On the Placement Delivery Array Design in Centralized Coded Caching Scheme

Caching is a promising solution to satisfy the ever increasing demands for the multi-media traffics. In caching networks, coded caching is a recently proposed technique that achieves significant performance gains over the uncoded caching schemes. However, to implement the coded caching schemes, each file has to be split into $F$ packets, which usually increases exponentially with the number of users $K$. Thus, designing caching schemes that decrease the order of $F$ is meaningful for practical implementations. In this paper, by reviewing the Ali-Niesen caching scheme, the placement delivery array (PDA) design problem is firstly formulated to characterize the placement issue and the delivery issue with a single array. Moreover, we show that, through designing appropriate PDA, new centralized coded caching schemes can be discovered. Secondly, it is shown that the Ali-Niesen scheme corresponds to a special class of PDA, which realizes the best coding gain with the least $F$. Thirdly, we present a new construction of PDA for the centralized caching system, wherein the cache size of each user $M$ (identical cache size is assumed at all users) and the number of files $N$ satisfies $M/N=1/q$ or ${(q-1)}/{q}$ ($q$ is an integer such that $q\geq 2$).
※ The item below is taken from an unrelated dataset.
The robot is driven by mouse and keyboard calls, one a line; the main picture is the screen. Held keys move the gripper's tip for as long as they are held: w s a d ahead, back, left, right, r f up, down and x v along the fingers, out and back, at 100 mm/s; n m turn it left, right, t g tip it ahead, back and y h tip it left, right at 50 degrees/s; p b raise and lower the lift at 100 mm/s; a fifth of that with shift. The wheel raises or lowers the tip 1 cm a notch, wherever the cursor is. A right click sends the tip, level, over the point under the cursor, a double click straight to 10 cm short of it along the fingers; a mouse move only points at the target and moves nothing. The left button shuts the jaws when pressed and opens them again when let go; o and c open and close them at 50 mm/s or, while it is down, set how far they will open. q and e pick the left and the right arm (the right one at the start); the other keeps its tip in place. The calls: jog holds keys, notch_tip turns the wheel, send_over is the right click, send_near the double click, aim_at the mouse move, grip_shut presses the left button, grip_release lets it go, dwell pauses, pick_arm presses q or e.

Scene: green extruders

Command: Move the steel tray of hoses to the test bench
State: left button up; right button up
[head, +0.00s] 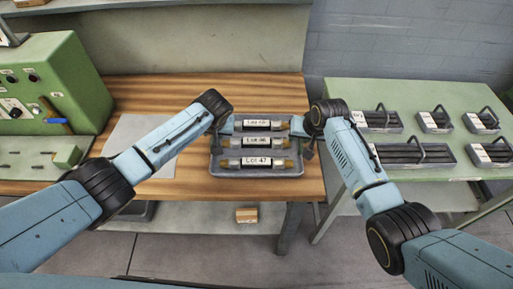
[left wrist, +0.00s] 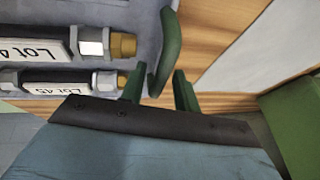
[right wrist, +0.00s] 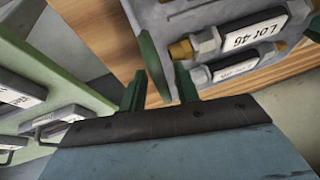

The new construction can decrease the required $F$ from the order $O\left(e^{K\cdot\left(\frac{M}{N}\ln \frac{N}{M} +(1-\frac{M}{N})\ln \frac{N}{N-M}\right)}\right)$ of Ali-Niesen scheme to $O\left(e^{K\cdot\frac{M}{N}\ln \frac{N}{M}}\right)$ or $O\left(e^{K\cdot(1-\frac{M}{N})\ln\frac{N}{N-M}}\right)$ respectively, while the coding gain loss is only $1$.